Records for the task
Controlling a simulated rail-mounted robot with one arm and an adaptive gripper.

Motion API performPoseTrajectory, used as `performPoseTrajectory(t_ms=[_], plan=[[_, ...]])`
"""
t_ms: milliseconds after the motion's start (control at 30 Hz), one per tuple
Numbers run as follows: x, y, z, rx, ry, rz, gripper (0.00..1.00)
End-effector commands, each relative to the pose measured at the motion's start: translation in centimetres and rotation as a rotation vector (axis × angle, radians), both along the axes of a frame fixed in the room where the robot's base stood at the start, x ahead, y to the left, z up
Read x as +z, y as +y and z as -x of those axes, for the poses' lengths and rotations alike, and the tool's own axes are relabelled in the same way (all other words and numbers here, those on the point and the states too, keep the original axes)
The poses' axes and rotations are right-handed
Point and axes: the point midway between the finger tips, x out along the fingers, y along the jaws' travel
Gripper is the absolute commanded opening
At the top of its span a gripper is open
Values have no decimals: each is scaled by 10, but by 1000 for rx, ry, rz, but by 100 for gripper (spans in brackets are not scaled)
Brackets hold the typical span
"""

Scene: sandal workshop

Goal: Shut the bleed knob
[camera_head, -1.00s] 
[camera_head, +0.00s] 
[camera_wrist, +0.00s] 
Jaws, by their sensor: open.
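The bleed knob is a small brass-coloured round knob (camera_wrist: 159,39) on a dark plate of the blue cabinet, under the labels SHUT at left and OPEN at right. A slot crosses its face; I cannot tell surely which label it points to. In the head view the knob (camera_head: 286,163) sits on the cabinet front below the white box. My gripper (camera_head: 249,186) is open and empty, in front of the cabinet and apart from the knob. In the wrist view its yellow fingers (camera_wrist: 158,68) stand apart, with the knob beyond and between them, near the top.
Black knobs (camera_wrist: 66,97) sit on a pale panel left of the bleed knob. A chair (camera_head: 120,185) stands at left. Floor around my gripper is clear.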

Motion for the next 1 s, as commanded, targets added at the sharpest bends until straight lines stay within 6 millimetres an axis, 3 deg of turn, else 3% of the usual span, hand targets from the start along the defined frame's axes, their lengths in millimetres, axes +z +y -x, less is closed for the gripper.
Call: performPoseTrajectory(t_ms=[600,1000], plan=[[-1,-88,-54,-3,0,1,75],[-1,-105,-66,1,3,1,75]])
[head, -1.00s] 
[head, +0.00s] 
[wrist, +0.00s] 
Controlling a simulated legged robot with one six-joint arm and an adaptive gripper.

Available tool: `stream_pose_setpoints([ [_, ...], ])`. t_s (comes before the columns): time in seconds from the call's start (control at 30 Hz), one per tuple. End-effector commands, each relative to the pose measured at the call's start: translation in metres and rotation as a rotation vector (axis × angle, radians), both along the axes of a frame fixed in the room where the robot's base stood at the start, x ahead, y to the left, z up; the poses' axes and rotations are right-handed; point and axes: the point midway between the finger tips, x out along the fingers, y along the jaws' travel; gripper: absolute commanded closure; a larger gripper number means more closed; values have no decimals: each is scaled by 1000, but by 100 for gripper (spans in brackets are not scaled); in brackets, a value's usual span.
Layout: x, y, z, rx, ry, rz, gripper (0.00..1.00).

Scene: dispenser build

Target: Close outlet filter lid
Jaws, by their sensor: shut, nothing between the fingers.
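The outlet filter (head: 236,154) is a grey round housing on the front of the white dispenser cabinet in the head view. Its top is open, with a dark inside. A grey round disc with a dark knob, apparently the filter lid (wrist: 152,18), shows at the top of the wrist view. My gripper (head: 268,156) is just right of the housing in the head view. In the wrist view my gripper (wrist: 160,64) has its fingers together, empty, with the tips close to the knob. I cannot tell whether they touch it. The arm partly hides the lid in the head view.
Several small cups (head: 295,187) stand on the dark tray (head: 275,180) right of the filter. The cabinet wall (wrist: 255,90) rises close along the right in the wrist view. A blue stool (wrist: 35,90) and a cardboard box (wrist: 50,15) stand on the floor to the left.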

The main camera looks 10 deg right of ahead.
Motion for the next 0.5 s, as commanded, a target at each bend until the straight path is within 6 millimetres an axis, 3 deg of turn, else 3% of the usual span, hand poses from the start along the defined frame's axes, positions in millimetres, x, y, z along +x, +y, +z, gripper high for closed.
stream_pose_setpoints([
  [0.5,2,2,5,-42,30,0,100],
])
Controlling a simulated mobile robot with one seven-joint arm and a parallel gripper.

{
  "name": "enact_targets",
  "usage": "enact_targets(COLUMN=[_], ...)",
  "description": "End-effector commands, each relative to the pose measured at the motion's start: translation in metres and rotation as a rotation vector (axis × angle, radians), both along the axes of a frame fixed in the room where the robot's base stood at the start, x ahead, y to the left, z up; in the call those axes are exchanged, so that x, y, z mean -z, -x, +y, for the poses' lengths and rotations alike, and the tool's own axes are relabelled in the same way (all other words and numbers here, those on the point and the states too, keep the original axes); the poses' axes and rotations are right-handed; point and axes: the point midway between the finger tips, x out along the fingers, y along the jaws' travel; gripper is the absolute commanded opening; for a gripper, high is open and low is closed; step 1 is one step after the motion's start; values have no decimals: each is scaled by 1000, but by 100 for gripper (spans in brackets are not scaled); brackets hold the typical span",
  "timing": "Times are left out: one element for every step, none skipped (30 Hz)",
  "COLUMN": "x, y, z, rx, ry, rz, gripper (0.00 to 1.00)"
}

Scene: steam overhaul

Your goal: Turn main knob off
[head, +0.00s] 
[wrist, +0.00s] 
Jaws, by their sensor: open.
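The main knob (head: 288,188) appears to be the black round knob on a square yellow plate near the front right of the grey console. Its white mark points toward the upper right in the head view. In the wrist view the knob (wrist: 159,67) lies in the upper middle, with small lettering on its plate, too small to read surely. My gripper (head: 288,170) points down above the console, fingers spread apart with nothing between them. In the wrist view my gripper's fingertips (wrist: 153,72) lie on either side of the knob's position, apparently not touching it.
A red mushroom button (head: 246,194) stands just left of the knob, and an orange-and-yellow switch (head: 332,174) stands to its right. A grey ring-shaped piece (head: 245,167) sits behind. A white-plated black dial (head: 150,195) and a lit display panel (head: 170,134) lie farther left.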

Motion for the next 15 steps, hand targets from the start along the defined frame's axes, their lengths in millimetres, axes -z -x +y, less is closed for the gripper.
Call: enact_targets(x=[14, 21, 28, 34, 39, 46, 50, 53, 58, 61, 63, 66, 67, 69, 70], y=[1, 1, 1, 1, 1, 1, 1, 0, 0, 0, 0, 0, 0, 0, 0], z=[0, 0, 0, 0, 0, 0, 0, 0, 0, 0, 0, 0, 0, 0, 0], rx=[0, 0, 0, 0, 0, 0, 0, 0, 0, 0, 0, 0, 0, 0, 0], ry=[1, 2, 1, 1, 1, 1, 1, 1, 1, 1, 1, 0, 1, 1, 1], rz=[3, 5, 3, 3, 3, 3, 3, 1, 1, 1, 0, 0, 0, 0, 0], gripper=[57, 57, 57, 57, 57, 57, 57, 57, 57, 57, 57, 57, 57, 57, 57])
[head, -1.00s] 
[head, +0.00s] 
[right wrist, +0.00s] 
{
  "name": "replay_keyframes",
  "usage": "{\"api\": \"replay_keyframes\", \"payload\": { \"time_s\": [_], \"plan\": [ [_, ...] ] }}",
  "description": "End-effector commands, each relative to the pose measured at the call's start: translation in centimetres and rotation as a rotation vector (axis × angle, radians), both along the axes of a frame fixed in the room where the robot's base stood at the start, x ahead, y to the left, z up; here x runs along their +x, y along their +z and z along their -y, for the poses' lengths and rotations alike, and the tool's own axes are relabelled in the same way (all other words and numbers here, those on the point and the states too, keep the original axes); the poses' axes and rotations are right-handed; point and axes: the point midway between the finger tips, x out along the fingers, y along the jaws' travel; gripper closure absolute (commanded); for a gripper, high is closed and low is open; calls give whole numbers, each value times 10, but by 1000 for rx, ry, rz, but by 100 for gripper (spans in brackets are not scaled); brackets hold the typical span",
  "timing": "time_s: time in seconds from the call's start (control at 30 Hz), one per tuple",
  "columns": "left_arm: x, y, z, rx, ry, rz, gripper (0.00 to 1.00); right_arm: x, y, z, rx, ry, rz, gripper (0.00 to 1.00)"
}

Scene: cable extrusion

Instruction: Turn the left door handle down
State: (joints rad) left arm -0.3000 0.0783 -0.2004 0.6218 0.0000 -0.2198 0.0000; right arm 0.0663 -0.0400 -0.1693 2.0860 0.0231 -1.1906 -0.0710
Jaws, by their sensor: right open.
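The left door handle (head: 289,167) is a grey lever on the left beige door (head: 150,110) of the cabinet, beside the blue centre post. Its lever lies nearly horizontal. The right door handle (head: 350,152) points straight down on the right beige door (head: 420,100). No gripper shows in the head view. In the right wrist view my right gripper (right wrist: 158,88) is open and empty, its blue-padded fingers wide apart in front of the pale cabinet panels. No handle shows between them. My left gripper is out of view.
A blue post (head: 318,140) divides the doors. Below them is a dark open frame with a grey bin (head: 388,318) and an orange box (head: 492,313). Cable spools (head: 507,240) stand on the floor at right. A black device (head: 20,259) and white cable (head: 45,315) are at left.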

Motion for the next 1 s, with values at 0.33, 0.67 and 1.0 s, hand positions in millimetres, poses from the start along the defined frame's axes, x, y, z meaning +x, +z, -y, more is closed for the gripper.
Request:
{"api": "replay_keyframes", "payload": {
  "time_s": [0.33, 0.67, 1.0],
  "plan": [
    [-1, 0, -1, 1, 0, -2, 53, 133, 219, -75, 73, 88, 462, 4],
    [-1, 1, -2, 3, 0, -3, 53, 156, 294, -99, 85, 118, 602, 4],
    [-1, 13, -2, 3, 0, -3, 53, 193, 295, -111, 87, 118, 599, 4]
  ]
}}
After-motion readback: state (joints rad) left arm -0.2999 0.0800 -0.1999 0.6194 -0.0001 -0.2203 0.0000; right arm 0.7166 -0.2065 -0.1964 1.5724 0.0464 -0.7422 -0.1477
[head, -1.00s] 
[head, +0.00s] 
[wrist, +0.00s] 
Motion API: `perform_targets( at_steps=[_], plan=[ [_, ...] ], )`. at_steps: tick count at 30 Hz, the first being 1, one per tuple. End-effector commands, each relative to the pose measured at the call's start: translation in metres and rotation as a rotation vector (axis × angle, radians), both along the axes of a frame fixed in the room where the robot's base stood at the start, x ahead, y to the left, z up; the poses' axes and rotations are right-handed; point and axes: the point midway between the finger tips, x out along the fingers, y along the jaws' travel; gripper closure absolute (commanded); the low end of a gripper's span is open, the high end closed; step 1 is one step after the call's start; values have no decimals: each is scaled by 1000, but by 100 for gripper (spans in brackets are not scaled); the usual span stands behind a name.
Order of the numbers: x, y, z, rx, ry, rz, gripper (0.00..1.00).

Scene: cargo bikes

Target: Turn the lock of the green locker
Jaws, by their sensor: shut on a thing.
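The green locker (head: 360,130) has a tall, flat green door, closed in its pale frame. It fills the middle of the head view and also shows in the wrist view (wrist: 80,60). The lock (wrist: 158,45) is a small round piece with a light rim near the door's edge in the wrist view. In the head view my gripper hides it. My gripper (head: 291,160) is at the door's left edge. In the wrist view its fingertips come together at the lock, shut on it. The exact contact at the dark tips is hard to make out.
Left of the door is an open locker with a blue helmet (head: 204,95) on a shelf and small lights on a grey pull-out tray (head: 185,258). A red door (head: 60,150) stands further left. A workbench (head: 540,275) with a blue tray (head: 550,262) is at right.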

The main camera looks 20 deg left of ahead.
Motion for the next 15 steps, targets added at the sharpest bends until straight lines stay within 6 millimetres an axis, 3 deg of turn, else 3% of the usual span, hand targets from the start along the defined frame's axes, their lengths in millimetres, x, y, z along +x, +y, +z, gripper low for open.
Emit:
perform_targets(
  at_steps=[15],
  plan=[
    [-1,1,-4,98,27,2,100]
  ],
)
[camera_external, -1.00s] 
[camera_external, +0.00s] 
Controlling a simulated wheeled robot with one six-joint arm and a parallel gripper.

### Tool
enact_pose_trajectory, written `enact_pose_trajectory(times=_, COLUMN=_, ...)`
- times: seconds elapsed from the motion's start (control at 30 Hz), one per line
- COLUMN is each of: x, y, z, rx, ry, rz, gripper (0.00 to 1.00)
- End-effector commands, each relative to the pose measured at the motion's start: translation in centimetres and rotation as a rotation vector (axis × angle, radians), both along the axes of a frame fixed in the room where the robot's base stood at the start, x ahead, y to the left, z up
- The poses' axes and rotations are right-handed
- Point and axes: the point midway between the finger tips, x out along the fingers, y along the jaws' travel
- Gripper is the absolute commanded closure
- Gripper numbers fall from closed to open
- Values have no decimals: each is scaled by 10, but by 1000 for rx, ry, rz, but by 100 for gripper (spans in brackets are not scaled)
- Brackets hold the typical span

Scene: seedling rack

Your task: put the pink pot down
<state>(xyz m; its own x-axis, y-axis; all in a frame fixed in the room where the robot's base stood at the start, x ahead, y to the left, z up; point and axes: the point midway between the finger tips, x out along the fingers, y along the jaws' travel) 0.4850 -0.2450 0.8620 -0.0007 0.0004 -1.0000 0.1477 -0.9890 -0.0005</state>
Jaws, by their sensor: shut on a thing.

Exercise goal
Each line that holds the word "lines" should be extracted from the records.

Right answer
Motion for the next 1 s, as commanded, targets added at the sharpest bends until straight lines stay within 6 millimetres an axis, 3 deg of turn, else 3% of the usual span, hand targets from the start along the defined frame's axes, their lengths in millimetres, axes +z +y -x, less is closed for the gripper.
Motion for the next 15 steps, targets added at the sharpest bends until straight lines stay within 6 millimetres an axis, 3 deg of turn, else 3% of the usual span, hand targets from the start along the defined frame's axes, their lengths in millimetres, x, y, z along +x, +y, +z, gripper low for open.

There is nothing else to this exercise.